Flickr recently announced that they have deployed Sentinel to provide automated Redis failover in their offline task processing subsystem despite worries about its consistency.
Last year, Factual engineer and distributed systems expert, Kyle Kingsbury investigated the consistency properties of Redis as part of his Jespen series. In it he showed that he was able construct a scenario using Redis and Sentinels where Redis threw away 56% of the writes it told us succeeded.
Kingsbury noted that this concerning outcome was the result of two issues with the Sentinel system.
First, notice that all the clients lost writes at the beginning of the partition … because they were all writing to n1 when the network dropped–and since n1 was demoted later, any writes made during that window were destroyed. The second problem was caused by split-brain: both n1 and n5 were primaries up until the partition healed. Depending on which node they were talking to, some clients might have their writes survive, and others have their writes lost.
Salvatore Sanfilippo, the creator of Redis, responded to the article by confirming the issue but pointing out that minimal data loss was not a design goal of Sentinel.
Just to be clear, the criticism is a good one, and it shows how Sentinel is not good to handle complex net splits with minimal data loss.
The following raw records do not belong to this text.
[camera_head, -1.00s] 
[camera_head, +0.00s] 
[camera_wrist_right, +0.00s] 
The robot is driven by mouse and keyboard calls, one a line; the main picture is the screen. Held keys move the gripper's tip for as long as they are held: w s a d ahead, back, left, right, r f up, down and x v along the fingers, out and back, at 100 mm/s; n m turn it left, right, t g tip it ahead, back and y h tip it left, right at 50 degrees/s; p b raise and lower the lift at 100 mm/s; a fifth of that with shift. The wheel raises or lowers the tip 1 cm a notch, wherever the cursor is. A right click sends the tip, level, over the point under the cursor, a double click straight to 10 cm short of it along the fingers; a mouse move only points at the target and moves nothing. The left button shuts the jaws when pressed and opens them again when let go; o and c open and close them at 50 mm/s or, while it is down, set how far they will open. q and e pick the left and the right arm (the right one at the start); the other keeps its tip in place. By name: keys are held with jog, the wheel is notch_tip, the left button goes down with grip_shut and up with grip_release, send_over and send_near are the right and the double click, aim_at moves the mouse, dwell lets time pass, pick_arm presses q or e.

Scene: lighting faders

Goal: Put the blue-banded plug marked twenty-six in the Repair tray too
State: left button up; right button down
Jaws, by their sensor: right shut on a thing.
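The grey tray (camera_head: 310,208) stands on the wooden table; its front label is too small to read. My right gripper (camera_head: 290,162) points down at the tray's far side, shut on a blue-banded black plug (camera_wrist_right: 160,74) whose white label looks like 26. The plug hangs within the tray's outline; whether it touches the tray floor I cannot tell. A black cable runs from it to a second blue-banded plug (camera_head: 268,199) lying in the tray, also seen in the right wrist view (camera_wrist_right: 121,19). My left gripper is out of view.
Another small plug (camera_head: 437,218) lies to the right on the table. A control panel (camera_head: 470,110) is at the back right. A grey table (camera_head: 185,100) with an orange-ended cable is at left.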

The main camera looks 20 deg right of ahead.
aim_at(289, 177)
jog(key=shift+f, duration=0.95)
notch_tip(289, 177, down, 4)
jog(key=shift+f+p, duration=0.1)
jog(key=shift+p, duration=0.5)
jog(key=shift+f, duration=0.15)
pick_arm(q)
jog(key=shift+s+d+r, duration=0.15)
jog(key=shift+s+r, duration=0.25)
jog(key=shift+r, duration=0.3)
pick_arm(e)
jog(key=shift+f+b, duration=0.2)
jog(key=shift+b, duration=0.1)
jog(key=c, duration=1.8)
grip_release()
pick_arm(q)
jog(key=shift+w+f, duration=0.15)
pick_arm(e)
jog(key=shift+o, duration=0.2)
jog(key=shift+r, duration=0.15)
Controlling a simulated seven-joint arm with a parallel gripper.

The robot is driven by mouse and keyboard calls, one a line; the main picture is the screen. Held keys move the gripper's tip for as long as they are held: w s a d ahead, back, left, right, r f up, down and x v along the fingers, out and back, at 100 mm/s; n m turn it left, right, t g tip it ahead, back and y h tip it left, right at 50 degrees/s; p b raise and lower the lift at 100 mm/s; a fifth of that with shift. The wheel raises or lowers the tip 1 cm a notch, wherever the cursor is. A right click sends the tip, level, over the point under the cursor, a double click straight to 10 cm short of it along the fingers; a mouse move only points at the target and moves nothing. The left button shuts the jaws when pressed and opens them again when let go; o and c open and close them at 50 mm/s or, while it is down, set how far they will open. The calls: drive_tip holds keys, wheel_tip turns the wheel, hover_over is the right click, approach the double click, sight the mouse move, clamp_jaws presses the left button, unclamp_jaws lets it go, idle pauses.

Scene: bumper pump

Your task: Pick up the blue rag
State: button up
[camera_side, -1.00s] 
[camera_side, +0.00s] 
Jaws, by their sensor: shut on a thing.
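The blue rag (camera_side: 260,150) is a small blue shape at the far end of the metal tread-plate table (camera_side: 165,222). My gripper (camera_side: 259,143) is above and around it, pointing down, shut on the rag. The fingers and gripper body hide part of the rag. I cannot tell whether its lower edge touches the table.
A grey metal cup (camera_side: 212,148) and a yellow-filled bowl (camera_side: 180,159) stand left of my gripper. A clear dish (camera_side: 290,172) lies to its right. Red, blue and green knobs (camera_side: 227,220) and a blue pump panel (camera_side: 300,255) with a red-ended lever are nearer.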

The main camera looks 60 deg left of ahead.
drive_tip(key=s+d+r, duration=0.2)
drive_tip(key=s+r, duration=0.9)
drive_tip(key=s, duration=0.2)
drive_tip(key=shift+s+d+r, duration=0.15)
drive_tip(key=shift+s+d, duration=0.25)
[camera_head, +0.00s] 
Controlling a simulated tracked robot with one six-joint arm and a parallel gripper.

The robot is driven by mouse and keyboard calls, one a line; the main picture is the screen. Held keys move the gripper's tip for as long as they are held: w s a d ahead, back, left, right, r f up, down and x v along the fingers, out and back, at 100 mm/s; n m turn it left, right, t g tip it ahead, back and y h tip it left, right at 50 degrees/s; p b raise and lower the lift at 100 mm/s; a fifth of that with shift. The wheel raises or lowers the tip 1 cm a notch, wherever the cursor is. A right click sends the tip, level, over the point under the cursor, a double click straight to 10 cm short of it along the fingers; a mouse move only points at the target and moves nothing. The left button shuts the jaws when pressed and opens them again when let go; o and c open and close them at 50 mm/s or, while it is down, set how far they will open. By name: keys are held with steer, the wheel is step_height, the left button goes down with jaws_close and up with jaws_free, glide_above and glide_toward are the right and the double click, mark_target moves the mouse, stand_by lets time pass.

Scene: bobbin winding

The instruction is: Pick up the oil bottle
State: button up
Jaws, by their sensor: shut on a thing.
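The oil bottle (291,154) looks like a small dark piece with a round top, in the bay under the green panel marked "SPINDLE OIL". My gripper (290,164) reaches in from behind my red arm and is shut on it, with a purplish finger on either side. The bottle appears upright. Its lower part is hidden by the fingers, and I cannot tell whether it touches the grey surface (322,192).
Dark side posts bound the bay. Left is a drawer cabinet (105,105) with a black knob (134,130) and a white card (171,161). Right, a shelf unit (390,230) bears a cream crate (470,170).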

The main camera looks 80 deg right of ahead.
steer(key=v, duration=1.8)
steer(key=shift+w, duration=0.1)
Just this was never the goal, and what users were doing with their home-made scripts to handle failover was in the 99% of cases much worse than what Sentinel achieve as failure detection and handling of the failover process.
Flickr, while aware of these issues, began their move to Sentinel by first deciding on a set of aggressive SLA targets for their offline task processing subsystem. After noting that their existing manual failover process could not deliver on their 99.995% uptime target they looked for other solutions and settled on Sentinel.
After significant testing of both the Sentinel system and its configuration they were able to design an implementation that provided a 4-6 second automated failover, allowing them to meet their uptime targets. During their testing they were also able to replicate Kingsbury’s findings. However, Flickr engineers Richard Thorn and Shawn Cook explain that [a]lthough we believe our production environment is not immune from split-brain, we are pretty sure that the benefits outweigh the risks.